*Written request*. Reproduce each line of the material exactly, minus any picture.

*Supplied data*.
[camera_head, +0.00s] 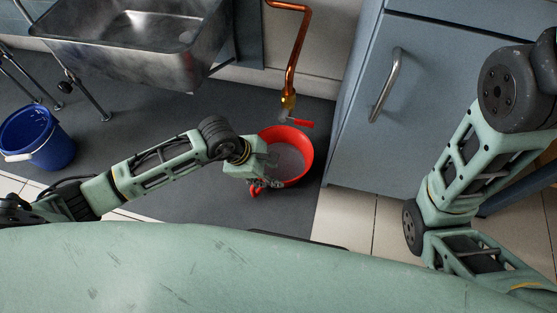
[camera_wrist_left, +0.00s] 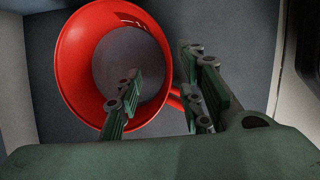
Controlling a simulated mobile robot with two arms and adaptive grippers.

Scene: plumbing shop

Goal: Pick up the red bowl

*Response to this exercise*.
[camera_head, +0.00s] 
[camera_wrist_left, +0.00s] 
Controlling a simulated mobile robot with two arms and adaptive grippers.

Scene: plumbing shop

Goal: Pick up the red bowl

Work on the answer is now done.